The horizontal part of the balanced product Tanner cycle code has dimension equal to the dimension of the quotient Tanner code homology: dim H₁ʰ(C(X,L) ⊗_{ℤ_ℓ} C(C_ℓ)) = dim H₁(C(X/H, L))

This follows from the linear isomorphism ι : H₁(C(X/H, L)) ≃ H₁ʰ constructed in Def_28 (the iotaEquiv), which preserves dimension.

Main Results

• encodingRateCircle — the dimension equality
• encodingRateCircle_satisfiable — witness that the premises are satisfiable

theorem EncodingRateCircle.encodingRateCircle {H : Type} [Group H] [Fintype H] [DecidableEq H] (X : GraphWithGroupAction H) {s : ℕ} (Λ : X.CellLabeling s) (ℓ : ℕ) [NeZero ℓ] [MulAction H (Fin ℓ)] (hΛ : GraphWithGroupAction.IsInvariantLabeling Λ) (hcompat : BalancedProductTannerCycleCode.CycleCompatibleAction ℓ) (hℓ_odd : ℓ % 2 = 1) (hodd : Odd (Fintype.card H)) : Module.finrank 𝔽₂ (HorizontalVerticalHomologySplitting.H1h X Λ ℓ hΛ hcompat) = Module.finrank 𝔽₂ (IotaPiMaps.quotientTannerHomology X Λ hΛ)

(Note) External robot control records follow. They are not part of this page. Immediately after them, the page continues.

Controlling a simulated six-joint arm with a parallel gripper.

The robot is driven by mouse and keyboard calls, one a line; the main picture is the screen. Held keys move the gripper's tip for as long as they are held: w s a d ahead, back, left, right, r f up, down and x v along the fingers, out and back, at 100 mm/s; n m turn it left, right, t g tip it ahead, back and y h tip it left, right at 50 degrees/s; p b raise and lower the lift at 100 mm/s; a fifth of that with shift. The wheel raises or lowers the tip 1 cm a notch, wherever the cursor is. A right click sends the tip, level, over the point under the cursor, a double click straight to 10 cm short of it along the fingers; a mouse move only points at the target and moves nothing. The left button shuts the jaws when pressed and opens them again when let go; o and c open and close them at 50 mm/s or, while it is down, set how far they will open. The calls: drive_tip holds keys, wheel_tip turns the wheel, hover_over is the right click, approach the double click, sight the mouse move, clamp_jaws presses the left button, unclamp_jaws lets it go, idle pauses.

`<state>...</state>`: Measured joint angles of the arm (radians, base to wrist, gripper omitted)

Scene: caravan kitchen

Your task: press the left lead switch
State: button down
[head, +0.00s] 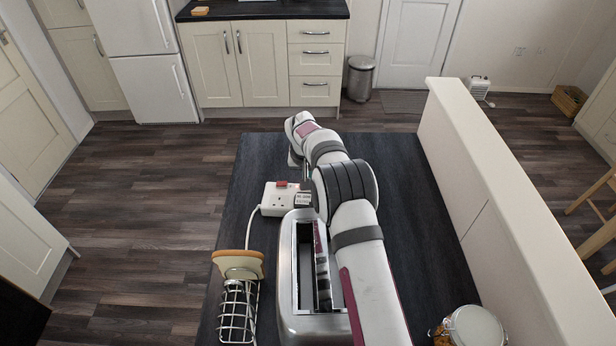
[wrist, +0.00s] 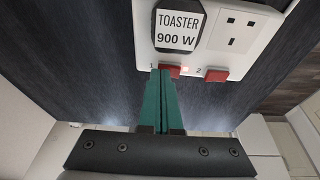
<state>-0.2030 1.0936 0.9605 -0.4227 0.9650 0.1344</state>
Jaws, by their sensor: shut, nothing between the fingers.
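The white extension lead (head: 277,197) lies on the dark worktop. In the wrist view the lead (wrist: 243,58) has two red rocker switches. The left switch (wrist: 173,72), marked 1, is below a black plug labelled TOASTER 900 W (wrist: 178,30). The right switch (wrist: 215,75), marked 2, is below an empty socket. In the head view my arm hides the fingers.
A metal toaster (head: 286,318) stands near the lead, partly behind my arm. A wire rack (head: 238,312) with a bread slice (head: 238,263) is left of it. A jar (head: 474,328) stands at front right. A low cream wall (head: 495,185) borders the worktop's right side.

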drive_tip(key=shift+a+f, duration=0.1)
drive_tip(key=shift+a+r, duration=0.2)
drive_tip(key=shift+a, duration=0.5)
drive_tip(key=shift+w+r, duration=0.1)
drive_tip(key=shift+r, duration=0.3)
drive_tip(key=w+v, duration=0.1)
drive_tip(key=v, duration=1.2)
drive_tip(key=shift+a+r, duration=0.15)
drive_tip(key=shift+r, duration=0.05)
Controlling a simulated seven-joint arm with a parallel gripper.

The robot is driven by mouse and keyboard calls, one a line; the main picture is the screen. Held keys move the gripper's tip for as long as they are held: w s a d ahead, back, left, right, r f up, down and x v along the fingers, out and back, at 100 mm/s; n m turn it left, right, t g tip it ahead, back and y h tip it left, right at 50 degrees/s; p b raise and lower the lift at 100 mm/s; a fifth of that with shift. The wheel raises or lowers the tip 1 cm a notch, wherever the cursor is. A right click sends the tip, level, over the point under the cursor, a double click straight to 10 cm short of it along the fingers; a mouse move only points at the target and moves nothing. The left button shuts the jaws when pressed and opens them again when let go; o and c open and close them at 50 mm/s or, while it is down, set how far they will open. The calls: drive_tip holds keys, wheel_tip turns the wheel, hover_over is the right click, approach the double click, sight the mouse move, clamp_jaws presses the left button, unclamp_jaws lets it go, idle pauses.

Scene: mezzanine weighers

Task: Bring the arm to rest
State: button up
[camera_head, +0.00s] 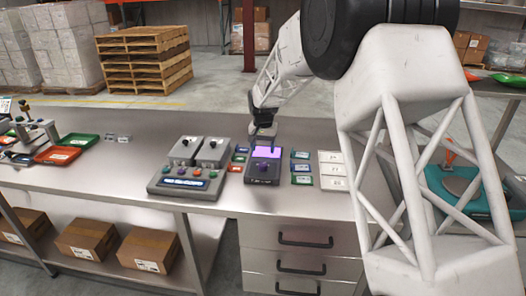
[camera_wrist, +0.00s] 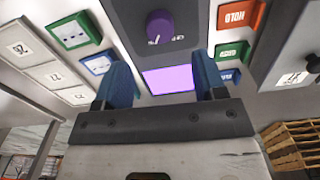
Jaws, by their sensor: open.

Encoding Rate (Circle Case). The horizontal homology of the balanced product Tanner cycle code has the same dimension as the quotient Tanner code homology: dim H₁ʰ(C(X,L) ⊗_{ℤ_ℓ} C(C_ℓ)) = dim H₁(C(X/H, L))

The proof uses the linear isomorphism iotaEquiv from Def_28, which gives H₁(C(X/H, L)) ≃ₗ[𝔽₂] H₁ʰ. Since linear equivalences preserve finrank, we obtain the dimension equality.

theorem EncodingRateCircle.encodingRateCircle_satisfiable : ∃ (H : Type) (x : Group H) (x_1 : Fintype H) (x_2 : DecidableEq H) (X : GraphWithGroupAction H) (s : ℕ) (Λ : X.CellLabeling s) (ℓ : ℕ) (x_3 : NeZero ℓ) (x_4 : MulAction H (Fin ℓ)) (_ : GraphWithGroupAction.IsInvariantLabeling Λ) (_ : BalancedProductTannerCycleCode.CycleCompatibleAction ℓ) (_ : ℓ % 2 = 1) (_ : Odd (Fintype.card H)), True

Witness: the premises of encodingRateCircle are satisfiable. Follows from piMap_comp_iotaMap_satisfiable in Def_28.